_Data shown_

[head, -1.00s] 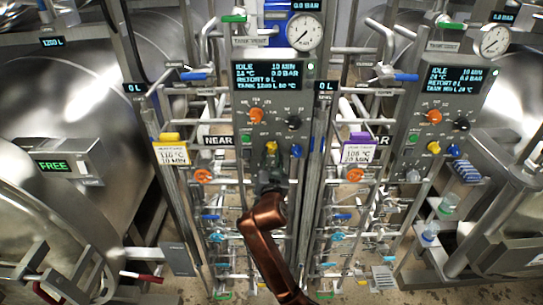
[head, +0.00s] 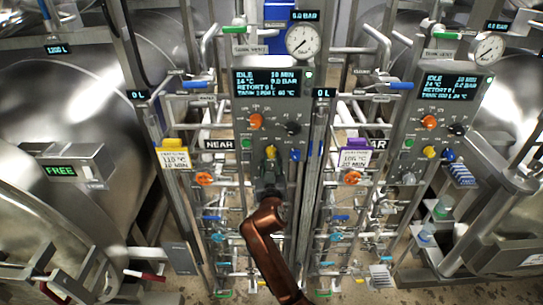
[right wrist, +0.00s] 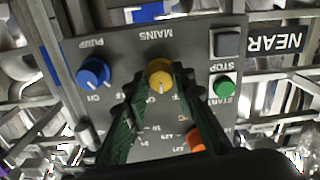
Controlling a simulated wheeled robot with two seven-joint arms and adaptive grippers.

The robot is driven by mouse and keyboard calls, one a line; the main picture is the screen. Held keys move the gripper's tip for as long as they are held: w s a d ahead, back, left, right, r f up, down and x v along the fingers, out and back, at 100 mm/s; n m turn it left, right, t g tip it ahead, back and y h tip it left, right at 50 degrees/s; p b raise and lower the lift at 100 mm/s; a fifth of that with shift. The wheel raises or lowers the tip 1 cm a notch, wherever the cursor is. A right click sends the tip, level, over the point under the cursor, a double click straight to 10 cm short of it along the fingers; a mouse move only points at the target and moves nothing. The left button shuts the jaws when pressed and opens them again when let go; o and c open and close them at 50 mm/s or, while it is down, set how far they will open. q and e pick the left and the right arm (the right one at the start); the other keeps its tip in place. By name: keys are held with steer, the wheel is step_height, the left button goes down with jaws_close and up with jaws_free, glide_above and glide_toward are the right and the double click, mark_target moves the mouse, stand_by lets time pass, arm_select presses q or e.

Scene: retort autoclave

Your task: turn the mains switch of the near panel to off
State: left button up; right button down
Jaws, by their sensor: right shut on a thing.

_What the task asks_
Return to the listing above and set it down exactly, leaving out its pictures.

_Answer below_
[head, -1.00s] 
[head, +0.00s] 
[right wrist, +0.00s] 
Controlling a simulated wheeled robot with two seven-joint arms and adaptive grippers.

The robot is driven by mouse and keyboard calls, one a line; the main picture is the screen. Held keys move the gripper's tip for as long as they are held: w s a d ahead, back, left, right, r f up, down and x v along the fingers, out and back, at 100 mm/s; n m turn it left, right, t g tip it ahead, back and y h tip it left, right at 50 degrees/s; p b raise and lower the lift at 100 mm/s; a fifth of that with shift. The wheel raises or lowers the tip 1 cm a notch, wherever the cursor is. A right click sends the tip, level, over the point under the cursor, a double click straight to 10 cm short of it along the fingers; a mouse move only points at the target and moves nothing. The left button shuts the jaws when pressed and opens them again when let go; o and c open and close them at 50 mm/s or, while it is down, set how far they will open. q and e pick the left and the right arm (the right one at the start); the other keeps its tip in place. By name: keys are held with steer, the wheel is step_height, the left button goes down with jaws_close and up with jaws_free, glide_above and glide_toward are the right and the double click, mark_target moves the mouse, stand_by lets time pass, arm_select presses q or e.

Scene: retort autoclave

Your task: turn the mains switch of the near panel to off
State: left button up; right button down
Jaws, by their sensor: right shut on a thing.

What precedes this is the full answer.